Exercise details
Write out the material exactly, with the pictures left out.

Supplied data
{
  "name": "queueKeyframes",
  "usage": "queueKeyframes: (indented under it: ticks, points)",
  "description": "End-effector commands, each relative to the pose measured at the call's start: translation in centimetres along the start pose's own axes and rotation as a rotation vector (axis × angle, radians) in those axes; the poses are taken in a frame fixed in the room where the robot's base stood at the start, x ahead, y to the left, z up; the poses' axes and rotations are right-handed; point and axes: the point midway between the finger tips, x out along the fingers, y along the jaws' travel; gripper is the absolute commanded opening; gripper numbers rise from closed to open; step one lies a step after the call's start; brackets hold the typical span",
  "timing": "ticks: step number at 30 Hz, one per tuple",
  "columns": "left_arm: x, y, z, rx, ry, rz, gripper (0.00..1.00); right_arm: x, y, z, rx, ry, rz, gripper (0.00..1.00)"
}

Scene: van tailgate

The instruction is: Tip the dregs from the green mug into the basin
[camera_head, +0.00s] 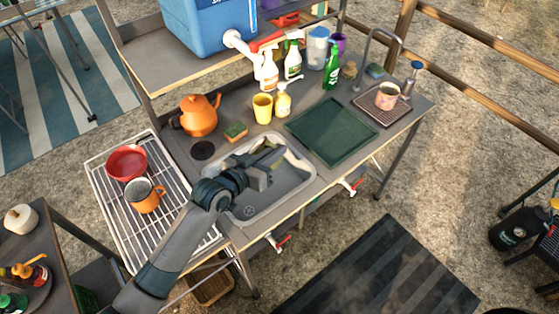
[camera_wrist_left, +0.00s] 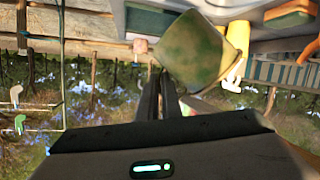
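My left gripper (camera_head: 268,166) reaches over the grey basin (camera_head: 301,193) set in the counter. Its two fingers (camera_wrist_left: 163,96) look close together in the left wrist view, closed on the green mug (camera_wrist_left: 205,52). The mug has a mottled green and tan surface there and looks tilted. The mug's opening and any liquid cannot be made out. The basin floor with its drain (camera_head: 249,210) shows below. My right gripper is not in view.
A wire rack (camera_head: 97,187) at left holds a red bowl (camera_head: 126,163) and an orange mug (camera_head: 145,195). An orange kettle (camera_head: 196,114), sponge (camera_head: 235,131) and yellow cup (camera_head: 263,108) stand behind the basin. A dark green board (camera_head: 331,131) lies to its right.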

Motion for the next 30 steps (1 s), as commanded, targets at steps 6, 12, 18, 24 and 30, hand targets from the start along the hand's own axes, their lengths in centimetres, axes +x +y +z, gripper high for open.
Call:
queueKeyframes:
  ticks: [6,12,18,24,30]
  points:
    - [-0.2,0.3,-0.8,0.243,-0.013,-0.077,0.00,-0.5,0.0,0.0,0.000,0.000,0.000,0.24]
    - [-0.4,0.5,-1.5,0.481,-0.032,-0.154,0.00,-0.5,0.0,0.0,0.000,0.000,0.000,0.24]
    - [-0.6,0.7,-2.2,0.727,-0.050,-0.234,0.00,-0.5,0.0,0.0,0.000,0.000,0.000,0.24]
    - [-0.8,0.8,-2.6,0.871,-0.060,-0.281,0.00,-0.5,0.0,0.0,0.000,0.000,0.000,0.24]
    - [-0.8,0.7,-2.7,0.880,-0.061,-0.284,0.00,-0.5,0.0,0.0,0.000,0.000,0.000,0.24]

Exercise result
{
  "name": "queueKeyframes",
  "usage": "queueKeyframes: (indented under it: ticks, points)",
  "description": "End-effector commands, each relative to the pose measured at the call's start: translation in centimetres along the start pose's own axes and rotation as a rotation vector (axis × angle, radians) in those axes; the poses are taken in a frame fixed in the room where the robot's base stood at the start, x ahead, y to the left, z up; the poses' axes and rotations are right-handed; point and axes: the point midway between the finger tips, x out along the fingers, y along the jaws' travel; gripper is the absolute commanded opening; gripper numbers rise from closed to open; step one lies a step after the call's start; brackets hold the typical span",
  "timing": "ticks: step number at 30 Hz, one per tuple",
  "columns": "left_arm: x, y, z, rx, ry, rz, gripper (0.00..1.00); right_arm: x, y, z, rx, ry, rz, gripper (0.00..1.00)"
}

Scene: van tailgate

The instruction is: Tip the dregs from the green mug into the basin
[camera_head, +0.00s] 
[camera_wrist_left, +0.00s] 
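My left gripper (camera_head: 268,166) reaches over the grey basin (camera_head: 301,193) set in the counter. Its two fingers (camera_wrist_left: 163,96) look close together in the left wrist view, closed on the green mug (camera_wrist_left: 205,52). The mug has a mottled green and tan surface there and looks tilted. The mug's opening and any liquid cannot be made out. The basin floor with its drain (camera_head: 249,210) shows below. My right gripper is not in view.
A wire rack (camera_head: 97,187) at left holds a red bowl (camera_head: 126,163) and an orange mug (camera_head: 145,195). An orange kettle (camera_head: 196,114), sponge (camera_head: 235,131) and yellow cup (camera_head: 263,108) stand behind the basin. A dark green board (camera_head: 331,131) lies to its right.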

Motion for the next 30 steps (1 s), as commanded, targets at steps 6, 12, 18, 24 and 30, hand targets from the start along the hand's own axes, their lengths in centimetres, axes +x +y +z, gripper high for open.
Call:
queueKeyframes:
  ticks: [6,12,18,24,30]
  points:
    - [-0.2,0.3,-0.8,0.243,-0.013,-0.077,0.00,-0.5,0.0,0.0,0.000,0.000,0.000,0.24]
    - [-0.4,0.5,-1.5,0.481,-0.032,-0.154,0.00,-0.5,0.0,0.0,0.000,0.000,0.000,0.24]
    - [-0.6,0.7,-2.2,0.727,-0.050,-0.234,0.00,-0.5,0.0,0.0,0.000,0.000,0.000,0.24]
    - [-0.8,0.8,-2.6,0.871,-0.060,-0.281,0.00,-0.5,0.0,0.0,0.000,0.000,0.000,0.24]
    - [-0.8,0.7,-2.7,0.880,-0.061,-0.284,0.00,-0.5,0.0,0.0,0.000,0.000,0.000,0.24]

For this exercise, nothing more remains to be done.